Put that way, a fairly plausible case is made for Mexico. But we trust that the good ladies who heard it put that way made a mental note to look into the other side of the controversy. Fact is that the Mexican Labor Board and the Supreme Court put on a show which strongly resembled the frame-up, all to the end that President Cardenas might grab outright the oil wells which he had been gradually drawing into his clutches.

And there remains besides the niceties of international law, about which Señor Camargo said nothing at all. A nation possesses the right of expropriating the property of foreigners to be sure, provided that payment is made for it. The more Secretary Hull reminds Cardenas of payment for steals, the more our bad neighbor talks about social justice.

Easy Money

Representative Rankin (Dem., Miss.) is an exponent of helping the farmer by making it easy for him to borrow money. He has introduced a bill to set aside a billion bucks for farm loans at 3% interest, limited to $15,000 for each borrower.

According to this easy-credit theory of relieving the farmer, rural life in America ought to have been growing steadily more hot-cha by the year since 1919. For it was then that the Government began earnestly teaching the farmer to put his name on a note. He was an apt pupil, as the figures show, and in less than twenty years Federal farm loans outstanding had climbed from a measly 158 millions to 2,064 millions, not including foreclosed loans, Land Bank Commissioner loans, loans to farm co-operatives, Federal Intermediate Credit Bank loans or emergency and drought loans.

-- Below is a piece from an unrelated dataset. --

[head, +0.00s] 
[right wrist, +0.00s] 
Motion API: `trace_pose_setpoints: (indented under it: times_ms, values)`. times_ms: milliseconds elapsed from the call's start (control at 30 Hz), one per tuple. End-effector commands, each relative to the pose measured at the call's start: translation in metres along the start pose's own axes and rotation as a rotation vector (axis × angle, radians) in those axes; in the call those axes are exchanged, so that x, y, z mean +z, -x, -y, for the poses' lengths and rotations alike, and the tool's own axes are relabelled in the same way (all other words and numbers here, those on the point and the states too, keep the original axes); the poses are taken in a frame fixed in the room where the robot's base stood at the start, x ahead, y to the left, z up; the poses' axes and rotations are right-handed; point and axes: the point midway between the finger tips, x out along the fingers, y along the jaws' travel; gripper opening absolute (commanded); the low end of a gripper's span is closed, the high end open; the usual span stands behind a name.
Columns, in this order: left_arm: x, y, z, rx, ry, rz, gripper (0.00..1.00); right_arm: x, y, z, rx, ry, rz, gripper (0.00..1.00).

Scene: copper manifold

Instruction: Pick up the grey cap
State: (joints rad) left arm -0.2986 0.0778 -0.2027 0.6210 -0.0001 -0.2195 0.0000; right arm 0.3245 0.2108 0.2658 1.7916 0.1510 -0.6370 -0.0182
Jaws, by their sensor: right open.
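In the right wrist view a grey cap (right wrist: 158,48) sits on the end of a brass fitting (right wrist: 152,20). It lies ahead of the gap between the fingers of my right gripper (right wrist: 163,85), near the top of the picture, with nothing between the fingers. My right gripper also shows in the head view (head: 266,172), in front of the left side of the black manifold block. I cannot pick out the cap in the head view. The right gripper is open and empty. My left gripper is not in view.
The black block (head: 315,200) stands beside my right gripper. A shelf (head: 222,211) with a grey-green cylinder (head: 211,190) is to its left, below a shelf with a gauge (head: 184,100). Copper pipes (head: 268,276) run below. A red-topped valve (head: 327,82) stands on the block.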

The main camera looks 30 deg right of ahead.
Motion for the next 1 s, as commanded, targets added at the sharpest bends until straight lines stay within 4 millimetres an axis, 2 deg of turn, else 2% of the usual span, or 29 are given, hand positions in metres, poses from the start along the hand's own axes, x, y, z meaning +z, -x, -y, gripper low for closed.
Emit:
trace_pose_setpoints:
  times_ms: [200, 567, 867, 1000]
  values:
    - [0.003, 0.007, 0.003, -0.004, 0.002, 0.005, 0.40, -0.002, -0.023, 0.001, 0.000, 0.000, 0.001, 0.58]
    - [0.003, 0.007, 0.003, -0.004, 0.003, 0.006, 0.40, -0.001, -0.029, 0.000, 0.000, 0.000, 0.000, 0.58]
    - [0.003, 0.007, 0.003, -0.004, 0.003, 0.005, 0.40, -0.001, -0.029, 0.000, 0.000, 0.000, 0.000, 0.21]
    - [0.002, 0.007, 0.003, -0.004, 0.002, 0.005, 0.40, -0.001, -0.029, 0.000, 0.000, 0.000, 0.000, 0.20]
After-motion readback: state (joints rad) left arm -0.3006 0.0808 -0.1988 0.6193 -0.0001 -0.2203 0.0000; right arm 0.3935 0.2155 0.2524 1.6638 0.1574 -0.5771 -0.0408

And by the Hon. Rankin's easy-credit theory, the farmer ought to be about fifteen times as prosperous under this debt as he used to be before he was introduced to Federal mortgages. There is some doubt of it, however, even with the subsidy which the farmer is getting direct from the Treasury. Indeed, the farmer needs all his subsidy, and more besides, to meet interest payments on his loans.

Conciliation It Is

The House yesterday enunciated a policy of considerably greater importance to the nation than the island of Guam which it refused to fortify. Guam lies well over in the Pacific, 3,300 miles from Pearl Harbor, Hawaii, and within hailing distance of the Philippine Islands. Guam also lies between Tokyo and the Caroline Islands, which Germany used to own but which came under Japanese mandate after the World War. Likewise, the Caroline Islands lie on the course between Pearl Harbor and Guam.

Both the United States and Japan agreed in the Washington Naval Treaty of 1922 not to fortify these points, but Japan denounced that treaty several years ago and is understood to have preceded boldaceously to fortify the Carolines. This gives her naval and airplane bases intervening between U.S. possessions in the Pacific and effectively cutting off the Philippines. At the same time, while the Carolines are far south of Tokyo and the insular empire, they and Guam are more in the Japanese sphere of domination than in the U. S. One thing else: they are in range of Singapore, Britain's great naval base in the East Indies.

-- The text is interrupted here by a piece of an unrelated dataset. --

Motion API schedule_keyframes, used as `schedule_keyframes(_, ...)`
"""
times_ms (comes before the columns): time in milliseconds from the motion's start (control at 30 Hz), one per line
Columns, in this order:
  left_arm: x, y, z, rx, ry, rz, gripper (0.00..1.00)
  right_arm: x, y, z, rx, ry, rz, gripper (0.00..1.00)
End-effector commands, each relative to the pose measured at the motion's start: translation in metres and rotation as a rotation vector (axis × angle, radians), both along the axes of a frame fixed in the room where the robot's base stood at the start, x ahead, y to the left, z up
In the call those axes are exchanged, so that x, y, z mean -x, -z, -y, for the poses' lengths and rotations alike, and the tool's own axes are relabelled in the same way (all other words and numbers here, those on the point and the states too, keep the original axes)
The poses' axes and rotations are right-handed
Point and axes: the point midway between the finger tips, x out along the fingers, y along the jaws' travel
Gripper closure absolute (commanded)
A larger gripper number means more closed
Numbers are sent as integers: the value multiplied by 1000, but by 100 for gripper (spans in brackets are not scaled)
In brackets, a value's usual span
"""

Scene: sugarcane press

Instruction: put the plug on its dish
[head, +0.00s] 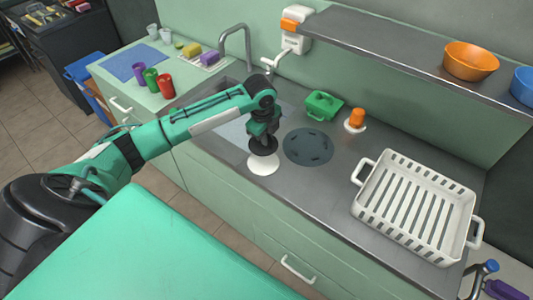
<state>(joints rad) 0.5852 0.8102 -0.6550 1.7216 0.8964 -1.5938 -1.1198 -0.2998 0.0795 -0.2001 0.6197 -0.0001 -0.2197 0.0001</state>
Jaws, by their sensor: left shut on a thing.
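My left gripper (262,134) reaches in from the left and points down, shut on a dark round plug (263,147). The plug is directly over a small white dish (262,164) near the front edge of the metal counter. The plug hides the back part of the dish, and I cannot tell whether the two touch. My right gripper is not in view.
A dark round mat (308,147) lies just right of the dish. Behind it are a green box (323,105) and an orange-topped item (355,120). A large white slatted basket (365,205) fills the right. The tap (247,45) stands behind my arm.

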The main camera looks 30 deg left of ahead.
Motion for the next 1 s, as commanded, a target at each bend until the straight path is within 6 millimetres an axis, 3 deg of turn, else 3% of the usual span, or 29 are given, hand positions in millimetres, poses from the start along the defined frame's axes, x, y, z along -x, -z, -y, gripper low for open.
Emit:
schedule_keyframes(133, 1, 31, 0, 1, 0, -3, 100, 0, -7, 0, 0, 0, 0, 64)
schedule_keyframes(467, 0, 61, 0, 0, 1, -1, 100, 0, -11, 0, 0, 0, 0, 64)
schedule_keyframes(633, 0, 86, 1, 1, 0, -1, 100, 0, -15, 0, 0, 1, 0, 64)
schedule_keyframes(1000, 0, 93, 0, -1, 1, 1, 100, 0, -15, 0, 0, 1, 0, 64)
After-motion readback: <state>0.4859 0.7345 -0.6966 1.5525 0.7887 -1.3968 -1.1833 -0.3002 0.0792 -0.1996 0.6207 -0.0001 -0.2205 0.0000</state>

The questions the House had to decide were grave. Was an outpost of national defense to be flung out in the Pacific almost in Japan's backyard? Was the United States to retaliate for Japan's fortifying of the Carolines or to pull in its horns? Was the very obvious hint to be given to the bustling Japs that this country was prepared to stand upon its rights, or cautiously to renounce those rights to avoid the appearance of belligerence? To all these questions the House gave a conciliatory answer.

(C)-Type Legislation*

Legislation is supposed to be responsive to (a) the necessity of the State or (b) the will of the people. The sales tax, now, is strictly (a)-type legislation. That is, the people didn't want it and still don't. Anything but. The Legislature didn't want it. But the money had to be gotten from somewhere, and the Legislature exercised authority and got it from the sales tax.

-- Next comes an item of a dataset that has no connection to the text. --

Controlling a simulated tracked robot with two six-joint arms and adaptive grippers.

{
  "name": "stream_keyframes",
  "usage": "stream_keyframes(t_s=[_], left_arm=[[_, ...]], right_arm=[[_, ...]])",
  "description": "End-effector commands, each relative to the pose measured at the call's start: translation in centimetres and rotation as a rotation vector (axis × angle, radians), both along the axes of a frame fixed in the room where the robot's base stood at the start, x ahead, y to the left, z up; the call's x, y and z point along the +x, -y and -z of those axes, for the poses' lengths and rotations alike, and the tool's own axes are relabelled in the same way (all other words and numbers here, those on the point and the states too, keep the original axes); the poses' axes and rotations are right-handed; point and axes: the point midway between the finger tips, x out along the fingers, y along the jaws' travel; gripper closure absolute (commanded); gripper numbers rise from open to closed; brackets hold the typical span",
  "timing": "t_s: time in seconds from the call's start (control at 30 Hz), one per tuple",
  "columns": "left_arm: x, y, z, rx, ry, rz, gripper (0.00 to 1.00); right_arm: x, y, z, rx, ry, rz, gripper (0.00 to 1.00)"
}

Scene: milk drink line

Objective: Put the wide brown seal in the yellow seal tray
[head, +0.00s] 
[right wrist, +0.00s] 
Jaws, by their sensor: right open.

An illustration of (b)-type legislation is the public school system. The people willed that there should be a public school system and, lo! it materialized and has been materializing ever since. In this case the Legislature has been acting perennially under a mandate, which is to say it had to.

The absentee ballot law, however, comes under neither of these classifications. There is no necessity for it. The voice of the people can be heard quite as well, even a little better, without it as with it. And as for popular demand, have you ever seen a crowd of people bearing banners and marching on the Legislature chanting, "We want the absentee ballot! We want the absentee ballot!"? You never have and you never will. The people don't give a dang about it.

No, the absentee ballot law is purely a device of the politicians, by the politicians, for the politicians. Some of them have quite frankly admitted as much. And that, boys and girls, is why the House Elections Committee voted yesterday to eliminate it in primaries, which is to say as between Democrats, and to retain it in elections between Democrats and Republicans.

Some Day, Somehow...

A queer trustfulness has come over the money world, mates. Even those marvelously astute creatures, the hard-headed business men, seem to have been affected by it. All these deplore, as a matter of course and upbringing, the New Deal's loose way with money and the public debt, and sometimes when they have eaten something that disagrees with them, they wring their hands and mournfully wonder what we are coming to. But when the same New Deal issues more bonds on top of all the multiplied billions it is making no effort to retire, who buys them? Right. The self-same hard-headed business men.

Something of this blithe trust in the ability of governments to pay their debts, no matter how sorry their current financial statements, seems to work in the case of Japanese bonds. Now, it is a struggle of unlooked for duration and terrific expense that Japan has let itself in for with China. Those endless lines of soldiers, their supplies and ammunition, cost of money beyond imagination, and the longer China holds out, the less money Japan will have for meeting its obligations.

But the Japanese bonds go down and down in the appraisal of the hard-headed business men who buy them? They do not. As a matter of fact, they went down shortly after hostilities commenced in July, 1937, but more recently they have been coming back up, until now they are selling at nearly twice their lows last year. All, you see, on the confident assumption that some day, somehow, somebody will pay.